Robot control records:
# # #

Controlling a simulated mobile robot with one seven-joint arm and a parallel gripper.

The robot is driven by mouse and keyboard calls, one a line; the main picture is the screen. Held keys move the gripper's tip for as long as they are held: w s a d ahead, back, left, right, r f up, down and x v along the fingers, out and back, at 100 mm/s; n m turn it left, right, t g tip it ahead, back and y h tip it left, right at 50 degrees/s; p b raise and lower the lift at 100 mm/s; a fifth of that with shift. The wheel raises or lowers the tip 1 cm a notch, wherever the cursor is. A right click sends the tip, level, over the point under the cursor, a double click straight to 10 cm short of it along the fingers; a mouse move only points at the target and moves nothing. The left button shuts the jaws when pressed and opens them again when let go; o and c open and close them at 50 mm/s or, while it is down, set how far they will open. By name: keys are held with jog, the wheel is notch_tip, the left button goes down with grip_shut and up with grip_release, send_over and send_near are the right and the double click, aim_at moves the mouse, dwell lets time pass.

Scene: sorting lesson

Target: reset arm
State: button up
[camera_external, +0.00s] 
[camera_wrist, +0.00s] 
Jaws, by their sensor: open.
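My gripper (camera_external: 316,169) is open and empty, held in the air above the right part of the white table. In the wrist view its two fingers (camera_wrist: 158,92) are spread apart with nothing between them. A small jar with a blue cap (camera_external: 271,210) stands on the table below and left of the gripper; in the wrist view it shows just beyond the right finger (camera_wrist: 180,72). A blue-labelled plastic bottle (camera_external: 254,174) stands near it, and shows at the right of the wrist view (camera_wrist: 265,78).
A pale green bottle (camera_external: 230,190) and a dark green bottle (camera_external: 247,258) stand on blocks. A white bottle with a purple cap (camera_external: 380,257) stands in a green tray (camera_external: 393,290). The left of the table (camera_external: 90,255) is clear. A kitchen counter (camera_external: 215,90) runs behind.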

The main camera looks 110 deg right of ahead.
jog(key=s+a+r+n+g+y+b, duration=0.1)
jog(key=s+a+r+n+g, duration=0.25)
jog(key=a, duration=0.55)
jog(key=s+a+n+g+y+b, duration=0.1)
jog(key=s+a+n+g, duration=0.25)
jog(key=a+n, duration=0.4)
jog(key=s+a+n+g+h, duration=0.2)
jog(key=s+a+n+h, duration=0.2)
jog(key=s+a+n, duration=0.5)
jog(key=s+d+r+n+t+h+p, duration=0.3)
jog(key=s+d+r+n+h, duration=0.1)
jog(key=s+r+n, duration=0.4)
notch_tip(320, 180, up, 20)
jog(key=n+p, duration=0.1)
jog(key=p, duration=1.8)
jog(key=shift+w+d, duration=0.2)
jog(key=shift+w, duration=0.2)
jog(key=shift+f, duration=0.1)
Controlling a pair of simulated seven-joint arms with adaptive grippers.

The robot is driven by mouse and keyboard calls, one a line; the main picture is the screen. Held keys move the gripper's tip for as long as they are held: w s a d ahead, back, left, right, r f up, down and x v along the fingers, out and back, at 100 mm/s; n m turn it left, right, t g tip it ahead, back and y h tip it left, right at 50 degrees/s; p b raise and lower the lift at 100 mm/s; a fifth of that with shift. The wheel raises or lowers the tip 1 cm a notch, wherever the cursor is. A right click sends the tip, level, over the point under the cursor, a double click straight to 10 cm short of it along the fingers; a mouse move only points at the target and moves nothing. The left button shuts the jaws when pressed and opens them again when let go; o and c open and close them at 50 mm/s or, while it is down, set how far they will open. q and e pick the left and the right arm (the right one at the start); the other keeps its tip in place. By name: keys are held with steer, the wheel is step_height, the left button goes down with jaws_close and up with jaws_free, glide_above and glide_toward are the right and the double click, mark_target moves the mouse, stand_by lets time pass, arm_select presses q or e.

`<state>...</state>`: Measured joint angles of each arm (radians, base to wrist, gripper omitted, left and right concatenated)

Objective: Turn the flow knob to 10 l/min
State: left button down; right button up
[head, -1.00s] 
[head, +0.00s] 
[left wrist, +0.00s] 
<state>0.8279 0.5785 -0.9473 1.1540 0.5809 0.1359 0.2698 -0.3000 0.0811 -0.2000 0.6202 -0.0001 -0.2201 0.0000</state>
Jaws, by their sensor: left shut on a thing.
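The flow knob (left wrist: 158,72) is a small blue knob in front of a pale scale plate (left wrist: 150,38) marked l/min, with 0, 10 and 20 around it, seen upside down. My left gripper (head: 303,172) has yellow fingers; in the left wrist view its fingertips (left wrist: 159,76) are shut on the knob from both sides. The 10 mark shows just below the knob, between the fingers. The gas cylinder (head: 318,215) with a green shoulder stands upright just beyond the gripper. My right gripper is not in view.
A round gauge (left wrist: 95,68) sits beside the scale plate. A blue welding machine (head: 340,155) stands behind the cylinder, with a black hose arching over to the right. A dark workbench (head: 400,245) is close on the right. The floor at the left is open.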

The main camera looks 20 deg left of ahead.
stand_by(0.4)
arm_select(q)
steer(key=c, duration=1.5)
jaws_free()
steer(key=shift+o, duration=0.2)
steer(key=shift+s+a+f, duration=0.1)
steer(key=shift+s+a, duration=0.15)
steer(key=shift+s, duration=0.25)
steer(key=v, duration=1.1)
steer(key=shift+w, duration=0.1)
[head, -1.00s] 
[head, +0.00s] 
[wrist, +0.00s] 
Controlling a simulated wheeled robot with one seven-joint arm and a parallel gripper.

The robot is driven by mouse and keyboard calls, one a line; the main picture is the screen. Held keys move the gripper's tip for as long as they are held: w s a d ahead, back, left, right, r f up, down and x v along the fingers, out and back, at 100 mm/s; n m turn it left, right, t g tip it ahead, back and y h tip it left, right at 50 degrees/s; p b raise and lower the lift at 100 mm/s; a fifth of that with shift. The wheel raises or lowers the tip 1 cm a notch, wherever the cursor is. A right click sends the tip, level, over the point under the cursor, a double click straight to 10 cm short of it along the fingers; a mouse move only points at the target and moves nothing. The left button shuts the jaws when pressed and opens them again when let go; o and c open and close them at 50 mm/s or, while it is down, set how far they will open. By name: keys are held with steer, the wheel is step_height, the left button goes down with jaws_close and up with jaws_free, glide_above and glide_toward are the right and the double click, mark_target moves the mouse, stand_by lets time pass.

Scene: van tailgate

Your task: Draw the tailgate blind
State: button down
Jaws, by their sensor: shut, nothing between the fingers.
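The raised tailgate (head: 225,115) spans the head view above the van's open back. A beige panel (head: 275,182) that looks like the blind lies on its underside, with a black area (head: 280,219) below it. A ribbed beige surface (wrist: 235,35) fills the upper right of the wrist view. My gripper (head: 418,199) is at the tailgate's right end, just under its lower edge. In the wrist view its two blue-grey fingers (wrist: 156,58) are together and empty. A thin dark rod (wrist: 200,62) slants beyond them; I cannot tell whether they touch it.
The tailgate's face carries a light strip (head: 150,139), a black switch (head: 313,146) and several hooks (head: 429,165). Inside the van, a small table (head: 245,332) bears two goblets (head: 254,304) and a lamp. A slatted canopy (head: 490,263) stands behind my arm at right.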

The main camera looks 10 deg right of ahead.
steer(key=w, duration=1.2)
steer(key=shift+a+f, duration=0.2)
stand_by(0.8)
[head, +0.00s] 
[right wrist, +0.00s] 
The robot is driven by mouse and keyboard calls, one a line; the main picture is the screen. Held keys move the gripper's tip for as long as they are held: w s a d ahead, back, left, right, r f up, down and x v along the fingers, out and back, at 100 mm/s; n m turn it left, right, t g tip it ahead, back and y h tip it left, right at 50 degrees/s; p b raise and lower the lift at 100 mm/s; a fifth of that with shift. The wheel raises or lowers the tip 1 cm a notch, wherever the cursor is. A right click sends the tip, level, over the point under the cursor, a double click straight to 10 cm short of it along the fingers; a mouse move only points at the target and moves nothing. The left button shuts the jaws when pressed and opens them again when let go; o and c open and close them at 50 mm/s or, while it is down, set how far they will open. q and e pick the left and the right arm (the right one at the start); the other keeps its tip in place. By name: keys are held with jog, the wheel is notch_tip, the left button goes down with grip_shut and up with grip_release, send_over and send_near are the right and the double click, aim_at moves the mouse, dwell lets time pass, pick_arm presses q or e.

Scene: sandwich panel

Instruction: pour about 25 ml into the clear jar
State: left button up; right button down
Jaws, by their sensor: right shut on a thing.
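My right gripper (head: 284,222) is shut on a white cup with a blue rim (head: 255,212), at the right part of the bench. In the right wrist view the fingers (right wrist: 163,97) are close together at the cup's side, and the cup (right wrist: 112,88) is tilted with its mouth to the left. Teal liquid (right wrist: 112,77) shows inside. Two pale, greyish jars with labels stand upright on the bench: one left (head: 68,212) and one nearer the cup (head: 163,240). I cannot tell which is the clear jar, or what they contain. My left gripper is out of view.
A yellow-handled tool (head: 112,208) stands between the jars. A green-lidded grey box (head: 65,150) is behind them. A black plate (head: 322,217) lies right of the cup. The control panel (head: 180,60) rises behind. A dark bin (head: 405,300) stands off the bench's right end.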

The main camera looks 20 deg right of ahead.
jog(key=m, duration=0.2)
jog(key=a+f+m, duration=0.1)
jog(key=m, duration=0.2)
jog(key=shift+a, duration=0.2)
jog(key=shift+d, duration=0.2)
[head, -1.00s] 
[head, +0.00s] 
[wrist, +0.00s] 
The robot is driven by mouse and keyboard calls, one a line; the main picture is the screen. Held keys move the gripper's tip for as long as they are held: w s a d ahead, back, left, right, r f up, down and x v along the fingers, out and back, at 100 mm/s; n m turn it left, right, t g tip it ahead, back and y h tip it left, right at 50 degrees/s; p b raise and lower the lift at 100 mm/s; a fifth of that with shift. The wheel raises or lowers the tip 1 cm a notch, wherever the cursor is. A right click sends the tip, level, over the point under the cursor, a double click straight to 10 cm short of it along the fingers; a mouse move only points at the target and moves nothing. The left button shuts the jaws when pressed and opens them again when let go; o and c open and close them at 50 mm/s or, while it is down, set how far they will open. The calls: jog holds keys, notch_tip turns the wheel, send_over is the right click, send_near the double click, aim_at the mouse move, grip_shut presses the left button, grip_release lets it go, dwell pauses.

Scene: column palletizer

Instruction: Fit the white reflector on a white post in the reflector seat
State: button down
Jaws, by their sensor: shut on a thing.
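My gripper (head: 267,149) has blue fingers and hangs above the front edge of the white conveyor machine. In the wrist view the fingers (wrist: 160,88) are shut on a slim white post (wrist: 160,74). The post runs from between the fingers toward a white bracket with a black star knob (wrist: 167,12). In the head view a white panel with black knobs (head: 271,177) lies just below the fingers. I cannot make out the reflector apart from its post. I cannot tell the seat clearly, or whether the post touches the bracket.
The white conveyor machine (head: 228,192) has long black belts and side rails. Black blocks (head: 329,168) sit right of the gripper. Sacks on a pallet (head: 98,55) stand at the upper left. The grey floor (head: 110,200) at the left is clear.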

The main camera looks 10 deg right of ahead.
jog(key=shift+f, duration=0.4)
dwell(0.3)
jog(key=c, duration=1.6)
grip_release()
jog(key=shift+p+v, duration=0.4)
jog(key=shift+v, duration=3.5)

# # #

In the entries above, locate every line with the word "Scene" and copy it.

RESPONSE TO THIS TASK:
Scene: sorting lesson
Scene: van tailgate
Scene: sandwich panel
Scene: column palletizer

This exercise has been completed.